Her latest project, supported by a grant from the Andrew Mellon Foundation, breaks the boundaries of the page. She is creating a documentary and archive of interviews with Jamaicans who migrated to the U.S. in the 1950s and 60s. She seeks to answer the question of “what’s it like to come to a place struggling with racial discrimination where in Jamaica that had not been an issue,” Williams said, emphasizing that class conflict was a more prominent struggle in Jamaica at the time.

Despite her technologically ambitious undertaking, Williams said, “When I bought the video camera to do this project, it was the first time I ever used a video camera.” She said that by taking classes and getting tutored by her students on how to use the technology, she learned to empathize more with her students who come to her with different levels of knowledge.

Still, some of her students already see her as a compassionate and understanding teacher.

“Her greatest asset is that she leads by example,” sixth-year UNC doctoral student and one of Williams’ advisees Shannon Eaves said. “She doesn’t expect anything of you that she doesn’t also expect of herself.”

One of these expectations is creativity, which she says is her favorite part about teaching. In one of her classes, students participate in a mock trial, where she also employs her legal background. Before her ten-year-long professorship at the University of North Carolina’s Department of History, Williams practiced civil rights law and litigating. She found her passion in teaching at Saint Ann’s, the Brooklyn private school she attended after moving from Jamaica when she was 11 years old, which led her to pursue her PhD in history at Yale.
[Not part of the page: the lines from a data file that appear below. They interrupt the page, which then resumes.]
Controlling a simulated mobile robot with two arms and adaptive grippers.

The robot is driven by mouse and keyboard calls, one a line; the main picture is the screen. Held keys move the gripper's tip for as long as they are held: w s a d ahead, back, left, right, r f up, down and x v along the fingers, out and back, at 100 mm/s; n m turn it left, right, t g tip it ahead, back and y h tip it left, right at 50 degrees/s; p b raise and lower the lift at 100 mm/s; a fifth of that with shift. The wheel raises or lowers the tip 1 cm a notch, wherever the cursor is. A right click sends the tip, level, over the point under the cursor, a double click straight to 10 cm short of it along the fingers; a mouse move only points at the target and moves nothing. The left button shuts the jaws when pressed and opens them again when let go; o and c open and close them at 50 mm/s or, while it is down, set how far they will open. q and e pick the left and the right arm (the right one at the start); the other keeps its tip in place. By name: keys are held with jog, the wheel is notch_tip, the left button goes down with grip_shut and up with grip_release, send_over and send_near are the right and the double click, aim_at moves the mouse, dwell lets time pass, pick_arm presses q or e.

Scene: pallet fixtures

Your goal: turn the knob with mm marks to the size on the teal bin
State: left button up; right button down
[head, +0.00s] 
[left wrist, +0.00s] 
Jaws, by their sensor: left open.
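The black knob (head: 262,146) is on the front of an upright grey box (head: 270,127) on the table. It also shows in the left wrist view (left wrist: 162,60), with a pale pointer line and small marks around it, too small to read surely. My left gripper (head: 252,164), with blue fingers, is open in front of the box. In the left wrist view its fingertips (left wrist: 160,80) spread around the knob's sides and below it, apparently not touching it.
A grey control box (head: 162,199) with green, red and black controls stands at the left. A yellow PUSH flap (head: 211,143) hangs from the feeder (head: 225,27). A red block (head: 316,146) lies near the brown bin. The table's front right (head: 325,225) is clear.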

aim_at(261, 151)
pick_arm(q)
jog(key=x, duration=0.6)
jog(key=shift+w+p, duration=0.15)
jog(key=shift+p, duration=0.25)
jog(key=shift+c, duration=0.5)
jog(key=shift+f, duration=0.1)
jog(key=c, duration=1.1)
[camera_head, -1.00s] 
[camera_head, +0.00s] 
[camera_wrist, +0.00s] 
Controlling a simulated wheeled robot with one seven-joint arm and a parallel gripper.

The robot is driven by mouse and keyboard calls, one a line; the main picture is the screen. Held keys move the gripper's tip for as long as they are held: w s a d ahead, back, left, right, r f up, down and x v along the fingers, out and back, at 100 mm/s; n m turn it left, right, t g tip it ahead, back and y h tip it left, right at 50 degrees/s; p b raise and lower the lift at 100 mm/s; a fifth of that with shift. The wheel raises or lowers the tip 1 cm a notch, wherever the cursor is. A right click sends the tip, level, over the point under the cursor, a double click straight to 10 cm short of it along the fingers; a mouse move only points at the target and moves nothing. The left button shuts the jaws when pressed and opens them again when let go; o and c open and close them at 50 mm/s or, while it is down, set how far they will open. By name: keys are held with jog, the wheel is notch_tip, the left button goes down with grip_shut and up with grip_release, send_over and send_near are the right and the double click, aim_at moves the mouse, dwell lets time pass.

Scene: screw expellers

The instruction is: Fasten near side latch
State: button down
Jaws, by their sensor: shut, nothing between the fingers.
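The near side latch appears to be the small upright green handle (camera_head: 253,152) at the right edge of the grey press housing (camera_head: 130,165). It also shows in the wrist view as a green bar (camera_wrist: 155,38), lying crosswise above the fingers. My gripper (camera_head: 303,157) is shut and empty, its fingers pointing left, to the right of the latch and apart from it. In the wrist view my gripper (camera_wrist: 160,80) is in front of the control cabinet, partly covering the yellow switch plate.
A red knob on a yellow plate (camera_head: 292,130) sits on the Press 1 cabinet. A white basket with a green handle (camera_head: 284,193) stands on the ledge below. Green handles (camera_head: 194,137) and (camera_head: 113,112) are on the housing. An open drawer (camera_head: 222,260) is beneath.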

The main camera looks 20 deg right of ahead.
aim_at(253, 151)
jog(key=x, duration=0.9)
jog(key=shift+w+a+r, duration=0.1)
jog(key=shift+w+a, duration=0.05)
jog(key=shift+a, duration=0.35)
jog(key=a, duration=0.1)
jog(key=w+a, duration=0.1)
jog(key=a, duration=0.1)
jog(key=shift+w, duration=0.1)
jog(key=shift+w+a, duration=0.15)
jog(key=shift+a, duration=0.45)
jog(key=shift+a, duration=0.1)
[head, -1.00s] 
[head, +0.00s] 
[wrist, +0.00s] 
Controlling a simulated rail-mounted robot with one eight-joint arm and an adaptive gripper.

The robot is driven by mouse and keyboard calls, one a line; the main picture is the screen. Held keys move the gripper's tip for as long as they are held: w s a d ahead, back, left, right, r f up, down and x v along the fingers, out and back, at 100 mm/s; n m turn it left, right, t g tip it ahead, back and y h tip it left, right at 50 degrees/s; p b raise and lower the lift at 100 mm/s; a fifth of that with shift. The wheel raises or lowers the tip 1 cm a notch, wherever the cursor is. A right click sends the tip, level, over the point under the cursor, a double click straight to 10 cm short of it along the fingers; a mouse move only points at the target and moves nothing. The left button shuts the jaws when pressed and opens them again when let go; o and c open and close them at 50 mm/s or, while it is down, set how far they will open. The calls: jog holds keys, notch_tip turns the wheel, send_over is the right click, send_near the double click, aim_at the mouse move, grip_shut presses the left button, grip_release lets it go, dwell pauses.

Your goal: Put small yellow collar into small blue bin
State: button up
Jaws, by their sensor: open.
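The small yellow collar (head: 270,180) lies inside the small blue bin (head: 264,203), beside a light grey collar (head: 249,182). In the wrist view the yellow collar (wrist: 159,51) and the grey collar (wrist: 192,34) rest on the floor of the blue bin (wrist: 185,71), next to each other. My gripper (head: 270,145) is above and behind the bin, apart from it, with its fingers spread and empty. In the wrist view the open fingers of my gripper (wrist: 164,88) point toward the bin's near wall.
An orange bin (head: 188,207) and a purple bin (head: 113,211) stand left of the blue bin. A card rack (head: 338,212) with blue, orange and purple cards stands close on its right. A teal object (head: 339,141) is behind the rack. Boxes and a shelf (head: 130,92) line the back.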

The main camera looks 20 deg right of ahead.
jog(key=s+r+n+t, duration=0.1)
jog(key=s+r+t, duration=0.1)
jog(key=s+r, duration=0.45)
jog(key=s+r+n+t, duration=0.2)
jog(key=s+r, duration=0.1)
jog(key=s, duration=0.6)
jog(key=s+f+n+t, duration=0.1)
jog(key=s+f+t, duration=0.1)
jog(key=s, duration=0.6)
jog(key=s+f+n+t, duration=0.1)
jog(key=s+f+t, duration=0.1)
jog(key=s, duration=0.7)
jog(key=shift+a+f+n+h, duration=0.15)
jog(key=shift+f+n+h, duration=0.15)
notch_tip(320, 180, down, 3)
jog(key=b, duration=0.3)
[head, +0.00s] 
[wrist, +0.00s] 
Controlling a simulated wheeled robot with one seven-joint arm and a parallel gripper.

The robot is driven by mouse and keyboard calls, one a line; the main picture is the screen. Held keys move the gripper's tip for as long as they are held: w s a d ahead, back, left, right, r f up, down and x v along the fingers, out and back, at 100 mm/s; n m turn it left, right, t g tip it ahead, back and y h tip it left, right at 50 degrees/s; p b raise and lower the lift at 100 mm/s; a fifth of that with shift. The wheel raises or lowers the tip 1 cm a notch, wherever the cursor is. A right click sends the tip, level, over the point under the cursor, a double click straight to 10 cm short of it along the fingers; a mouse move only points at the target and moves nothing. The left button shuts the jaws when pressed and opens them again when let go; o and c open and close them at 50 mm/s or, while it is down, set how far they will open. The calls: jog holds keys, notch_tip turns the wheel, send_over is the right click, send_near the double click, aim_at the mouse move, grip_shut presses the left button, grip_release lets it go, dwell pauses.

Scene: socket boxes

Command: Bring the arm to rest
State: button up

In a “Maymester” class, a three-week class over the summer at UNC, Williams brought students to Charleston, SC to experience first-hand the place where many slaves lived.

“One of the things that Heather has always conveyed to me that kept me motivated and going is that the stories of the people we’re studying are important and need to be told,” Eaves said. “Even when there were times when I wanted to give up, I remembered that if I didn’t keep going, this would be a story that someone would never know.”

Her colleague and department chair of History at UNC, W. Fitzhugh Brundage, recognized Williams’ unique talent for making her research relatable.

“She keeps her eye on the human dimension of the story,” Brundage said. “It makes what she talks about very poignant.”

Williams’ commitment to the lives of her students as well as the lives of her research subjects is also noteworthy. Mishio Yamanaka, a third-year graduate student at UNC who moved from Japan just before entering her graduate program, said that Williams helped her make the transition to life in the United States. When Yamanaka found it difficult to adjust, Williams, her advisor, suggested she find a non-academic hobby to enjoy, so Yamanaka took up biking.

“She did not only care about students’ academic ability, but also about students’ lives,” Yamanaka said.

At Penn, Williams said she is most excited to engage with students and the Philadelphia community. “Philadelphia will end up becoming a classroom for us,” she said. She also hopes to create an oral history project, similar to the one she is creating for her documentary, of the African Diaspora, a project that would be “something that is singular to Penn,” Savage said.

Although her colleague and advisees said they are sad to see her go, Williams is hopeful for her future at Penn.

“I’m leaving a place that I love and I’m going to a place where I have a lot of anticipation of loving it,” she said.